Не трудно понять, что то, что мы называем живущими, суть или недозревшие, или отживающие, т. е. рождающие и потому умирающие. Бессмертие как привилегия сверхчеловеков не есть ли величайший эгоизм, несравненно больший, чем бессмертие как привилегия даже всех живущих, хотя и сие последнее есть страшный эгоизм. Может быть, людям нужно было пережить ужас привилегированного бессмертия, бессмертия сынов при смерти отцов, бессмертия, отделяющего присных, близких одного от другого, брата от брата, чтобы признать необходимость долга воскрешения. Гёте так и не понял того момента, когда Фауст мог сказать времени — остановись, не умерщвляй! У нас понял даже западник Карамзин, что может удовлетворить всех; не говорим уже о простых, не изуродованных образованием людях.

Нужно представить себе этот орден бессмертных сверхчеловеков, созерцающих гибель одного поколения за другим. Это будет полное торжество язычества. В лице бессмертных сверхчеловеков мы увидим языческих богов, которые будут отличаться от нас лишь функционально, а не морфологически. Не нужно будет изучать классических языков, потому что мы будем телесными очами созерцать богов и богинь. Мифы станут действительностью.

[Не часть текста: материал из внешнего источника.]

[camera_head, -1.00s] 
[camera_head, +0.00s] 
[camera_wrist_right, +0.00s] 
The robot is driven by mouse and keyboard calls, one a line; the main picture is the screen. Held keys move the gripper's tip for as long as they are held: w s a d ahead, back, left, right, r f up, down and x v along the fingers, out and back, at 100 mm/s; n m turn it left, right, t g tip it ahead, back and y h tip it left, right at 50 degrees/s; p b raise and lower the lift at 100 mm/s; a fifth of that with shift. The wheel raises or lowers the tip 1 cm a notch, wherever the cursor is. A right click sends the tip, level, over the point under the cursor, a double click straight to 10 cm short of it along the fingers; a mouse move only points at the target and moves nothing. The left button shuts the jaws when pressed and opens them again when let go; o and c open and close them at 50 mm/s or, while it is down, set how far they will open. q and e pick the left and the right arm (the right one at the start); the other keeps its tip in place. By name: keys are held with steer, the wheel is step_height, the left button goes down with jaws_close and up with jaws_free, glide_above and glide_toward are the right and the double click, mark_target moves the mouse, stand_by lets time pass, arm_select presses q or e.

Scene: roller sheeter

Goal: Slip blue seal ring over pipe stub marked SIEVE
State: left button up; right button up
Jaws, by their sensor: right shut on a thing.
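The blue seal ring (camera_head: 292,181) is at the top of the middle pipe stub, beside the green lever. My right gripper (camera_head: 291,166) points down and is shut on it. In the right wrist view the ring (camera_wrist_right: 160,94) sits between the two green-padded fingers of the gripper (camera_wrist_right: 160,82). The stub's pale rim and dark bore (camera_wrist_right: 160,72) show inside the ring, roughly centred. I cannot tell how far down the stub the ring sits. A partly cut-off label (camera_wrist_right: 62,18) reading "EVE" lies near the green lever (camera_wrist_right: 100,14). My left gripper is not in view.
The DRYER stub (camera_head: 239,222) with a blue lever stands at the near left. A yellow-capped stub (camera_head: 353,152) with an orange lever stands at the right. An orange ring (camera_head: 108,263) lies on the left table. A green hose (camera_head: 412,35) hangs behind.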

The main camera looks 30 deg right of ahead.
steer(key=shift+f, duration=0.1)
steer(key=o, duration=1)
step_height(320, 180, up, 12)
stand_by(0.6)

И конечно, отношения между бессмертными сверхчеловеками и смертными не могут быть иными, как помещиков к крестьянам, и это в лучшем случае. Как бессмертные боги Гомера относятся к смертным, так сверхчеловеки Соловьева относятся к людям, т. е. между сверхчеловеком — бессмертным и человеком — смертным несравненно большее расстояние, чем между человеком смертным и животным. Но удовлетворит ли такая привилегия самих сверхчеловеков? Не найдутся лк между ними такие честные люди, которые — если уже невозможно всех сделать бессмертными — разделят судьбу смертных. А с другой стороны, какие чувства будут питать смертные к бессмертным?!..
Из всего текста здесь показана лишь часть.